Cove applies for grant for street repair

By By Mike Shearer Observer Correspondent July 09, 2012 06:26 pm

COVE — Cove City Council last week voted to apply for a $30,000 grant for the repair of Haefer Lane.

The grant is part of a Special City Allotment from the Oregon Department of Transportation for 2013 and would provide, if approved, funding of up to $50,000 for a street “in very poor condition and carrying a high volume of traffic.”

Councilors decided to go with Cove Public Works Director Mike Brown’s recommendation of Haefer over other possible needed projects because Brown said the “edges of Haefer are deteriorating.”

The grant is available to cities with a population under 5,000 and would make funds available after Jan. 1, 2013.

In other business at the July meeting, the council heard Brown’s recommendation that the city consider switching to the more efficient and accurate water meter readers in the future. He said the “touch read” meters are more expensive but come with a 20-year warranty, and even though they are more expensive, they would cut the time it takes to read meters.

He said he would get the council “hard figures” before the budget talks begin next year.

Also at the meeting, Brad Baird of Anderson Perry recommended the city might want to advertise for bids for work on the sewage lagoon expansion project even before receiving final approval of its loan application from Rural Development because the process of getting the loan approved is taking slightly longer than anticipated.

Remains confident

Although Baird told the council he remains confident the loan will be approved, the chances the construction can now be completed before winter sets in are getting slim. He said that at the August council meeting everything should be ready for the city to finalize engineering and funding agreements and seek bids, but the bidding process will take three weeks.

He now projects the earliest possible start will be in September. “If we get a good fall,” Baird said, “we could get the earth work done before winter shut down.”

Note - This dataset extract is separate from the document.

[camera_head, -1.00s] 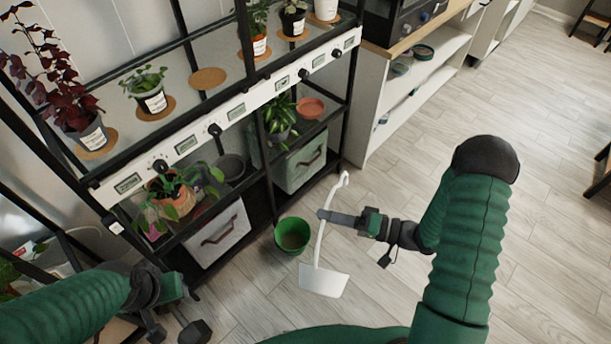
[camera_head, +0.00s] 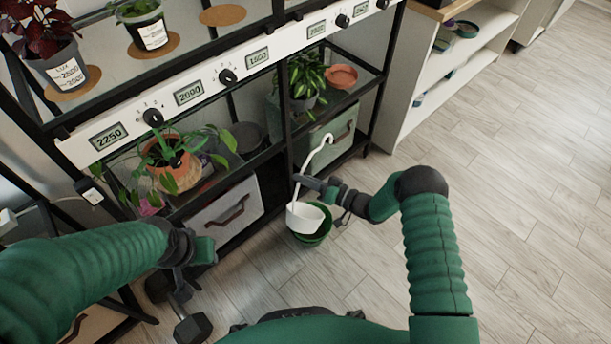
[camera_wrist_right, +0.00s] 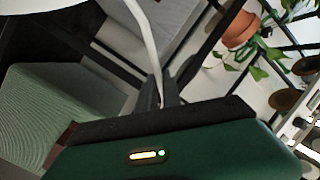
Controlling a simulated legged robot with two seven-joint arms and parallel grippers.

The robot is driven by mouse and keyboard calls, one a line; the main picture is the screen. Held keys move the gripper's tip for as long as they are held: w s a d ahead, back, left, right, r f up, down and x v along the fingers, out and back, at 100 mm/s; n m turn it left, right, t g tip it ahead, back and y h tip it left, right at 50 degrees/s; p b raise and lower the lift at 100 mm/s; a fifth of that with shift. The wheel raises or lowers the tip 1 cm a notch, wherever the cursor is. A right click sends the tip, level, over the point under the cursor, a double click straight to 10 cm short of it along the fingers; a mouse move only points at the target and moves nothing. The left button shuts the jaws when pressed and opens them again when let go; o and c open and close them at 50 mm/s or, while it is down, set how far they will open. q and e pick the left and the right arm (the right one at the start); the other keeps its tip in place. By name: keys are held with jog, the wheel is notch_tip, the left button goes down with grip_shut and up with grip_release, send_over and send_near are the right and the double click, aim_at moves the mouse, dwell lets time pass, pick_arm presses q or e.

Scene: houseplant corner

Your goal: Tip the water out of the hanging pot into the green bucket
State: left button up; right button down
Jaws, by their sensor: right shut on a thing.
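The hanging pot (camera_head: 302,219) is white, with a long thin stem ending in a hook (camera_head: 326,140). My right gripper (camera_head: 300,181) is shut on this stem, above the pot's body. In the right wrist view the stem (camera_wrist_right: 146,38) runs between the fingers (camera_wrist_right: 168,92), and the pot's white edge (camera_wrist_right: 40,6) shows at the top left. The pot looks tilted and overlaps the green bucket (camera_head: 318,239) on the floor, hiding much of its inside. No water can be made out. My left gripper (camera_head: 185,290) hangs at the lower left, away from both; its finger opening is unclear.
A black-framed plant rack (camera_head: 292,127) with a white dial panel (camera_head: 228,77) stands close behind the pot. A potted plant (camera_head: 178,170) and a grey fabric box (camera_head: 222,217) are on its left side. A white shelf unit (camera_head: 420,92) stands right. The floor at right is clear.

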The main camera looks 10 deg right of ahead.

He said the later start than predicted earlier would in no way affect the Rural Development loan, but he added, “Probably we will have to shut down for winter and complete in spring, April or when it’s better.”

The city’s sewage lagoon expansion was necessitated by a Department of Environmental Quality citation because of oversaturation of the current lagoon. The project will add a second lagoon and connect the two lagoons by a pipeline.

In other business, Councilor Regina Kruse suggested the council draft a policy to assure prior notification for any right-of-way spraying adjacent to private property. Her recommendation follows a meeting she had with a resident who had filed a complaint.

Kruse said she would draft a policy of notification “that treats all residents fairly” for the council to act upon.